Some examples of texts omitted from the Slave Bible include:

  Exodus 21:16 — “And he that stealeth a man, and selleth him, or if he be found in his hand, he shall surely be put to death.”

  Galatians 3:28 — “There is neither Jew nor Greek, there is neither bond nor free, there is neither male nor female: for ye are all one in Christ Jesus.”

  Jeremiah 22:13 — “Woe unto him that buildeth his house by unrighteousness, and his chambers by wrong; that useth his neighbor’s service without wages and giveth him not for his work.”

For African Americans, the book of Exodus is a cultural touchstone and continues to be exceedingly influential.

The story of the suffering of Israelites as Egyptian slaves and their deliverance spur comparisons of the capture of Africans, the experiences of African Americans in the United States and their hope for a better tomorrow through emancipation and civil rights legislation.

The exhibit is presented in coordination with Museum of the Bible partners Fisk University, and the Center for the Study of African American Religious Life at the Museum of African American History and Culture.

Details

Throughout the coming months, Museum of the Bible will hold a series of cultural events and panel discussions with clergy, historians, educators and thought leaders to highlight the artifact and its impact on religion today.

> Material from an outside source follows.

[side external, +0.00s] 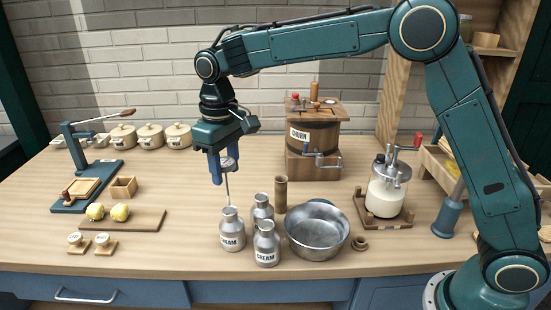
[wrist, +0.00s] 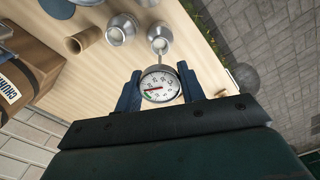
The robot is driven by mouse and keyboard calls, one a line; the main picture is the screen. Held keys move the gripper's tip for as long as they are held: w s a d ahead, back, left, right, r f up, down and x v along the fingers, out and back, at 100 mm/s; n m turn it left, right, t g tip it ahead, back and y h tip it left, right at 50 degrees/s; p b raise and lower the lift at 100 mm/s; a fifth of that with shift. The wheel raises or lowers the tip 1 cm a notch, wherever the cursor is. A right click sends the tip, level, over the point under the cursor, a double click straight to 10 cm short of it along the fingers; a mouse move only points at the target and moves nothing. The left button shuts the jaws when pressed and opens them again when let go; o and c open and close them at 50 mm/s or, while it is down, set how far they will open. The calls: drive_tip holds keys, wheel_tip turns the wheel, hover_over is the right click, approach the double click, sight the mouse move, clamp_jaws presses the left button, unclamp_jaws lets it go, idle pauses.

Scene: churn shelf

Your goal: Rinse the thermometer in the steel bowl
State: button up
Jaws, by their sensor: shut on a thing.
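My gripper (side external: 222,166) is shut on the thermometer (side external: 229,180), holding it upright by its dial head. The thin probe points down toward the mouth of the left cream can (side external: 232,229); I cannot tell if its tip is inside. In the wrist view the round white dial (wrist: 160,85) sits between the two blue fingers of my gripper (wrist: 158,88). The steel bowl (side external: 317,229) stands to the right of the cans, apart from the thermometer. Its inside is grey, and I cannot tell the liquid level.
Two more cans, one in front (side external: 266,243) and one behind (side external: 262,210), stand between the gripper and the bowl. A brown wooden cylinder (side external: 280,194) stands behind the bowl. The churn (side external: 313,140) is at the back, and a glass jar churn (side external: 387,185) stands right of the bowl.

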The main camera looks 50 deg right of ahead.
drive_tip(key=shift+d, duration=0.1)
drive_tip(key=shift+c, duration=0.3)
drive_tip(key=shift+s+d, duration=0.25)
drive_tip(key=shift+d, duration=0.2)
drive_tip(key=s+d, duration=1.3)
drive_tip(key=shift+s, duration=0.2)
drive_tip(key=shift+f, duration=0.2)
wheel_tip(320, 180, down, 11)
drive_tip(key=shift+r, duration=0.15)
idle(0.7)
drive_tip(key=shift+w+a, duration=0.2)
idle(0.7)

The Museum of the Bible is at 400 Fourth St. SW, Washington.

You can learn more at 866-430-6682 or at museumofthebible.org.

Admission is $24.99 for adults; $14.99 for children 7-17; free for children 6 and under. Seniors, military, first responders and students receive admission for $19.99 and tickets purchased online will be offered at a discounted rate of $19.99 for adults (18+) and $9.99 for children (7-17).